为 C 风格字符串创建 std::initializer_list 构造函数

Creating std::initializer_list Constructor for c-style strings

我正在为大学创建一个 Graph 程序,并为该图创建了一个 std::initializer_list 构造函数,如下所示:

Graph(std::initializer_list< std::string >& _vertices_){
    // ... initialising my map of vertices with their names
}

但是,当我尝试在我的主程序中初始化图形时:

int main(){
    Graph g = { "A", "B", "C", "D", "F", "G" };        //Error: Does not compile
    g.connectEdge( "A", "B" ).setWeight( 2 );
    // ... connecting other edges
    g.set_path_algorithm( Graph::DJIKSTRA );
    int cost = g.find_shortest< Graph::COST >("A", "G");
    //int hops = g.find_shortest< Graph::HOPS >("A", "G");
    std::cout << "The shortest path between A and G is: " << cost ;
    return 0;
}

我得到:

test_djikstra.cpp: In function 'int main()':
test_djikstra.cpp:36:46: error: could not convert '{"A", "B", "C", "D", "F", "G"}' from '<brace-enclosed initializer list>' to 'Graph'
     Graph g = { "A", "B", "C", "D", "F", "G" };
                                              ^

现在,当我创建一个采用 std::string 并传递 c 风格字符串
(const char []) 的构造函数时,函数将其转换为 std::string 自动调用。

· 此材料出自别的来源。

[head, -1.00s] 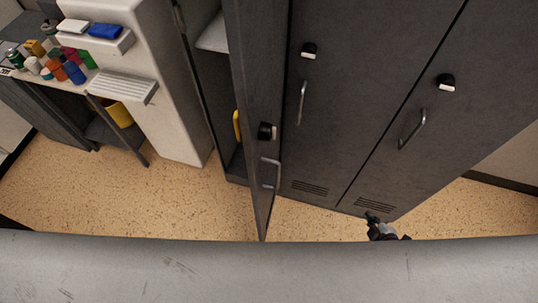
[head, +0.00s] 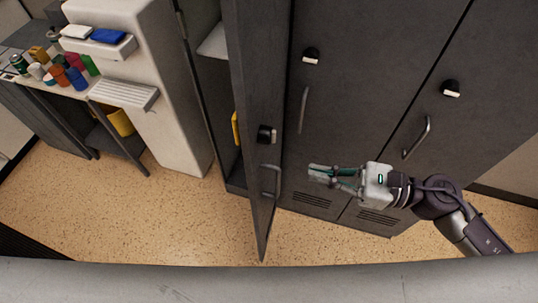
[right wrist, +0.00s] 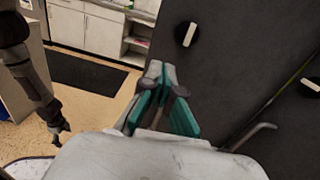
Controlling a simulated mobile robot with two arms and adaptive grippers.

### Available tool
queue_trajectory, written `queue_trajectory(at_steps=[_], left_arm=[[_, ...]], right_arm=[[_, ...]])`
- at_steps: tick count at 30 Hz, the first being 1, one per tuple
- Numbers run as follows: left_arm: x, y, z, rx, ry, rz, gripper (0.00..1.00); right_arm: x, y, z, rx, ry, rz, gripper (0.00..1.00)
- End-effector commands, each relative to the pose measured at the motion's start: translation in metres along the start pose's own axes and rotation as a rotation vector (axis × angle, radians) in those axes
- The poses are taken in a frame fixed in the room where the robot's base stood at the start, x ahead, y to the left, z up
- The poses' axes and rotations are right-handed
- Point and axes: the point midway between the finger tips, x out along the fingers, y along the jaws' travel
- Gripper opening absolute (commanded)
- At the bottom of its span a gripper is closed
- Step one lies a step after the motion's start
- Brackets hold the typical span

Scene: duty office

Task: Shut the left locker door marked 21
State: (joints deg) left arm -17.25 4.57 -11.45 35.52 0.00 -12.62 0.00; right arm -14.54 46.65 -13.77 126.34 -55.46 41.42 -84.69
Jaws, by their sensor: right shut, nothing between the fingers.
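The left locker door (head: 256,110) stands open in the head view, swung out towards me, its outer face with black knob and handle turned right. No number can be read on it. In the right wrist view what looks like the same door (right wrist: 205,75) fills the middle right. My right gripper (head: 312,173) is shut and empty, pointing left, to the right of the door's handle and apart from it. Its fingers (right wrist: 163,72) also show in the wrist view. What looks like my left gripper (right wrist: 62,130) hangs at the wrist view's left, too small to judge.
Two shut locker doors, a middle one (head: 335,80) and a right one (head: 440,135), stand right of the open one. A white cabinet (head: 150,70) and a table with several coloured cups stand left. The speckled floor before the lockers is clear.

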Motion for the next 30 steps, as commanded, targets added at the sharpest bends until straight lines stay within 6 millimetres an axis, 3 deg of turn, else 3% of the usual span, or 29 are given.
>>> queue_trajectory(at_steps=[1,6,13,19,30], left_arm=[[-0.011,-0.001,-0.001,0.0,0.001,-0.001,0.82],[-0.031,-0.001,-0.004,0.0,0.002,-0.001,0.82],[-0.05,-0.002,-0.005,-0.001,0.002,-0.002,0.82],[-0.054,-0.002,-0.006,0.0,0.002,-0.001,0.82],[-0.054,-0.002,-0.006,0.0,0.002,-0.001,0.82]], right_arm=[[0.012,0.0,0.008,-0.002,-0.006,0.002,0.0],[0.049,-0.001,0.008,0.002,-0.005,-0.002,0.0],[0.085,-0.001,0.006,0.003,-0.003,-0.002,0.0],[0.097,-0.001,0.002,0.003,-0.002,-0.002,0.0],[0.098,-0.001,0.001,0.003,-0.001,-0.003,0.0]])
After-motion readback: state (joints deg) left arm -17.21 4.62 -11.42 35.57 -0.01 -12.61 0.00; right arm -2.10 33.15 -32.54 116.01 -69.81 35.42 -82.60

为什么这不会将每个 const char [] 参数转换为 std::string

问题是什么,可能的解决方案是什么?

编辑:所以我正在创建对临时对象的引用。微妙的! 谢谢@rafix07.

这个

{ "A", "B", "C", "D", "F", "G" }

创建初始化列表对象。它是临时实例。临时对象不能绑定到 左值引用

解决方案:

[1] 使 const 引用

Graph(const std::initializer_list< std::string >& _vertices_)

[2] 仅丢弃引用

Graph(std::initializer_list< std::string > _vertices_)

Initializer list 是轻量级对象(可以被视为对:指向数据的指针+长度),因此复制它并不昂贵。